Access to Security ResourcesPublished on 31 January 2017 Hansard and Statements by Senator Mobina Jaffer
Hon. Mobina S. B. Jaffer:
Minister, first of all, I want to welcome you. It’s an absolute honour. Since you’re the first minister that I will have an opportunity to say this to, I would ask you to convey to our Prime Minister, from all Muslims in our country, the tremendous leadership the Prime Minister and the leadership in our country has shown towards Muslims. We are really touched. When the Prime Minister and Premier Couillard say that this is our home, we truly believe we are home. I humbly ask you to convey to our Prime Minister and the other leadership that we appreciate the gesture.
Minister, my question is not directly to do with the work that you do in your department, but within the cabinet, and I will ask you since you’re the first person we’ve seen after what happened in Quebec, and I know that before, as a Member of Parliament, you also worked on this issue. There has been a lot of talk of resources being available to synagogues, gurdwaras and mosques to keep people secure. Can you elaborate on that?
Hon. Navdeep Singh Bains, P.C., M.P., Minister of Innovation, Science and Economic Development: Thank you very much. Even though I’m the Minister of Innovation, Science and Economic Development, what happened yesterday has touched all of us in government, regardless of our portfolios. Of course, you’ve seen the Prime Minister clearly demonstrate leadership in this area by conveying his support in solidarity for our Muslim brothers and sisters, but more important, to reflect what Canadian values are all about, saying we’re open to people and that we are a welcoming society, and that we truly value diversity.

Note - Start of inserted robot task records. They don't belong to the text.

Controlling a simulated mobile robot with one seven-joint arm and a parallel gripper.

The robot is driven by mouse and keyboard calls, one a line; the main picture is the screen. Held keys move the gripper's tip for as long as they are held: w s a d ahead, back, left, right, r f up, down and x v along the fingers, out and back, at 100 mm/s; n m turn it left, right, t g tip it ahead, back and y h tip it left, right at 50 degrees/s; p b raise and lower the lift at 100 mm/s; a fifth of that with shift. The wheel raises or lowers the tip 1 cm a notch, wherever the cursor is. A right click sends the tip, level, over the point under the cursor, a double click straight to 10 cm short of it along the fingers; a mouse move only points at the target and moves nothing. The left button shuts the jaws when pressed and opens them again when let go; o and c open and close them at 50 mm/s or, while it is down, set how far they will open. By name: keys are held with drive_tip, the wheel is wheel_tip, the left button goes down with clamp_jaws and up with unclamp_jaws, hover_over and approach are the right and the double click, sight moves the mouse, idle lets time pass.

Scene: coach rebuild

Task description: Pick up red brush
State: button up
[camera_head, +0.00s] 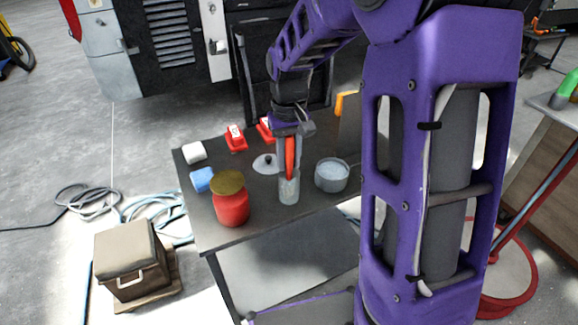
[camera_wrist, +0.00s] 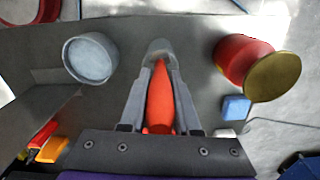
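The red brush (camera_head: 289,157) stands upright in a grey cup (camera_head: 289,190) near the table's front edge. Its red part points up, and its lower end is hidden in the cup. My gripper (camera_head: 289,170) points down over the cup, with one finger on each side of the brush. In the wrist view, the brush (camera_wrist: 161,100) lies between the two fingers (camera_wrist: 161,82), with the cup (camera_wrist: 160,47) beyond their tips. The fingers are very close to the brush. I cannot tell whether they press on it.
A red jar with a gold lid (camera_head: 231,204) stands left of the cup, a grey pot (camera_head: 332,175) close on its right. A pot lid (camera_head: 266,164), blue block (camera_head: 202,180), white block (camera_head: 194,151) and red items (camera_head: 236,139) share the dark table (camera_head: 240,236).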

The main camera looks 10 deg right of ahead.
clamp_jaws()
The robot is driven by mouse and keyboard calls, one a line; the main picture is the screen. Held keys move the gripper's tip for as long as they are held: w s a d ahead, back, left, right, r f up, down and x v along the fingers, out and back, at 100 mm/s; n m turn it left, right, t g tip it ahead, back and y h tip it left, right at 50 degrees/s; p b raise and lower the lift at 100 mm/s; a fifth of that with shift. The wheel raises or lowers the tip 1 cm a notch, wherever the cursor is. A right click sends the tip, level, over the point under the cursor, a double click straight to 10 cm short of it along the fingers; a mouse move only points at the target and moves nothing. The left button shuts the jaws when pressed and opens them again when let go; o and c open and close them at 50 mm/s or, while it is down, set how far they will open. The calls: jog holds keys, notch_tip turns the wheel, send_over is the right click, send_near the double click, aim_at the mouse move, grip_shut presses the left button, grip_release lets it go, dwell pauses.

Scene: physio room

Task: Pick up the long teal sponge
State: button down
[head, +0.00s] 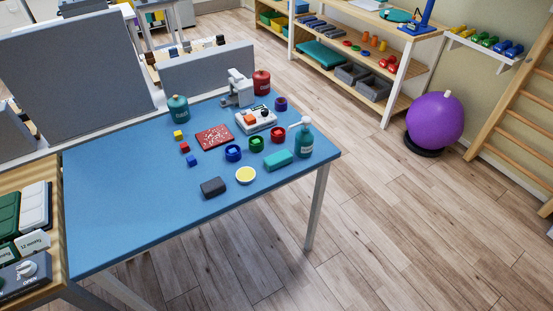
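The long teal sponge (278,160) is a teal block lying on the blue table (130,205), near its right end in the head view. It lies just left of a teal pump bottle (304,142), with the green ring-shaped piece (256,145) behind and left of it. Nothing covers its top. My gripper is not in view.
A yellow round piece (246,175) and a dark grey block (213,187) lie in front and left of the sponge. Blue and red ring-shaped pieces, a red patterned board (214,137), a white device (256,120) and bottles stand farther back. The table's left half is clear.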

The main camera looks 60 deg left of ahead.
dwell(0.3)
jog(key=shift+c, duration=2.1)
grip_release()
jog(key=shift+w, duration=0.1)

As the son of immigrants, those remarks made by the Prime Minister touched me very much. I represent a very diverse riding with a high Muslim population. I’ve been in touch with many of the leaders in the community, and many of the faith leaders as well, and many of them have clearly expressed a concern and a fear that did not exist in the past. I think that’s something that we take very seriously and it’s something that we acknowledge.
Of course, we condemn the act of violence and terror that took place. I think there was clear recognition that there is nothing that justifies such behaviour. Of course, these were tragic events, but I gained a lot of inspiration yesterday when I saw Canadians from coast to coast to coast coming together to support their brothers and sisters, to support the community, and to support the Muslim community in particular. It showed Canada at its best. This is something that went well beyond partisan politics. Everyone rose to the occasion and I compliment not only the Prime Minister but leaders of all political parties who stood up in support of the Muslim community during these very difficult times.
With respect to some of the programs and initiatives in place on that, my colleague, the Minister of Public Safety, Ralph Goodale, is leading the charge on this, but he is working closely with many other departments. I know that he has up to $1 million allocated in his budget towards initiatives to help address some of the security concerns in places of worship or recreation centres where communities have been targeted or marginalized. The idea is to provide up to $50,000 worth of grants in these particular areas to provide them with the additional safety and security that they need.
I think in the short term the leadership provided by the Prime Minister and all our political leaders, in terms of setting a clear direction that this kind of behaviour is unacceptable, is a very important first step, but we will provide additional resources to make sure Canadians feel safe in Canada.
Senator Jaffer: Minister, thank you for your response. Minister, may I ask that this information about exactly what resources are available be communicated so that people who need to use these security resources have access?
Minister, I know you are very proud of your daughters. I know how much you care that they are part of this society, because I’ve known you for a very long time. Yesterday, my granddaughter, who is three years old, asked me: Should we stop being Muslims? Because it hurts to be a Muslim in Canada today.
I don’t care about what is happening in the south, but I see the debate in our country as well. Nobody is deaf. I’m asking: What leadership is the government going to show beyond words to deal with the issue of hate that is being created in this country?
Mr. Bains: I thank you, again, for that very thoughtful question, and you are absolutely right. I’m proud to be a father. I’ve got two amazing young girls: Nanki, who is nine and Kirpa, who is six, and I see the world through their eyes. I could not imagine what they were thinking when they were watching the news or what they would be talking about at school. It frightens me as a parent.
I must confess, you know, my grandfather left Pakistan and moved to India and started from scratch for a better life. My father left India to come to Canada at a very young age to have a better life for himself and his kids, so I’m a by-product of generations of immigrants who have left places to really create better opportunities for future generations. I do not want to leave Canada, and I think you raise a very important point: I want to raise my girls here, I want to stay here.
I can assure the honourable senator that, of course, we are playing a leadership role with respect to sending a clear message that there is no room for such behaviour, but we are also looking forward at programs and policies to address the issues around hate and hate speech, to look at issues of what is inciting Islamophobia and xenophobia and looking at what tools the government has.
The government can’t do this alone. We need to work with our partners in society, civil society and different orders of government and make sure we deal collectively with this issue, because this is not the kind of future we want for our children. We’re determined to make sure we promote good Canadian values for generations to come.